Yves Berthelot is an accomplished researcher and teacher who has received numerous awards for his research. In 1988 he received the award for “Presidential Young Investigator” from the National Science Foundation. He also received the Gold Medal of the American Society of Mechanical Engineers. Finally, he won the Lindsay Award from the American Society of Acoustics in 1991. After receiving all of these awards, the real reward remains to be the satisfaction of his collective achievements and of seeing his influence on the people he trained throughout his career.

As a researcher and professor in mechanical engineering, Yves Berthelot worked with a large number of Ph.D. students and research students and is therefore very proud to see the success of his graduates. He is also invested in his projects as Vice-Provost of Georgia Tech and as the President of Georgia Tech-Lorraine, which he called “a fabulous opportunity that bridges France and the United States.” In 2005, he took leadership of the campus, which opened in 1990, exactly twenty years ago.

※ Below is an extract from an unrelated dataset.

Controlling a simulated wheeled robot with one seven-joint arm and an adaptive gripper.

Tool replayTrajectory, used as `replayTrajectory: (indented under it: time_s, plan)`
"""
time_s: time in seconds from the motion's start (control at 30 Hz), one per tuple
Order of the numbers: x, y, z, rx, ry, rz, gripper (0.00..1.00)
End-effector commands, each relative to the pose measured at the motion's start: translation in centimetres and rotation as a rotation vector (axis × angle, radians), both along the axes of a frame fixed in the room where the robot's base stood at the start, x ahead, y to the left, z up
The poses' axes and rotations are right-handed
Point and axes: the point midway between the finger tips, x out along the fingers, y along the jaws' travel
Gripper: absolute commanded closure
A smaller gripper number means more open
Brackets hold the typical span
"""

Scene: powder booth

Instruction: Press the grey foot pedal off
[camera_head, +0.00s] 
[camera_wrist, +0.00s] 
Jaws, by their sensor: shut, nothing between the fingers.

He visits Metz for one week each month, a city dear to him, where he lived with his family for three years. He admires the uniqueness of this institution that is more than just an exchange program, noting, “Georgia Tech Lorraine is a partnership of high education and research that offers great economic opportunities.” Furthermore, it has permitted him to fulfill his dream of “training and developing engineers who understand the global challenge.” Each year, approximately 200 American students pursuing a bachelor’s degree go to France and enrich their professional and academic experiences. Additionally, each year nearly 500 students go to the Metz campus to discover French and European research.

Today, Yves Berthelot is preparing the 20th anniversary of the great institution of Georgia Tech-Lorraine. This anniversary will be celebrated with much enthusiasm in Metz, June 14-16, 2010, with the visit of the President of Georgia Tech, Mr. Bud Peterson; a large delegation from the state of Georgia; and the Consul General of France in Atlanta, Mr. Pascal Le Deunff. He is also very much involved with the preparation of the « France-Atlanta » project, to be co-presented by the Consulate General of France in Atlanta and Georgia Tech at the end of the year.

Far from being satisfied of what he has already accomplished, he’s looking forward the new challenges of tomorrow, always in an effort to reinforce Franco-American relations in the South-eastern United States.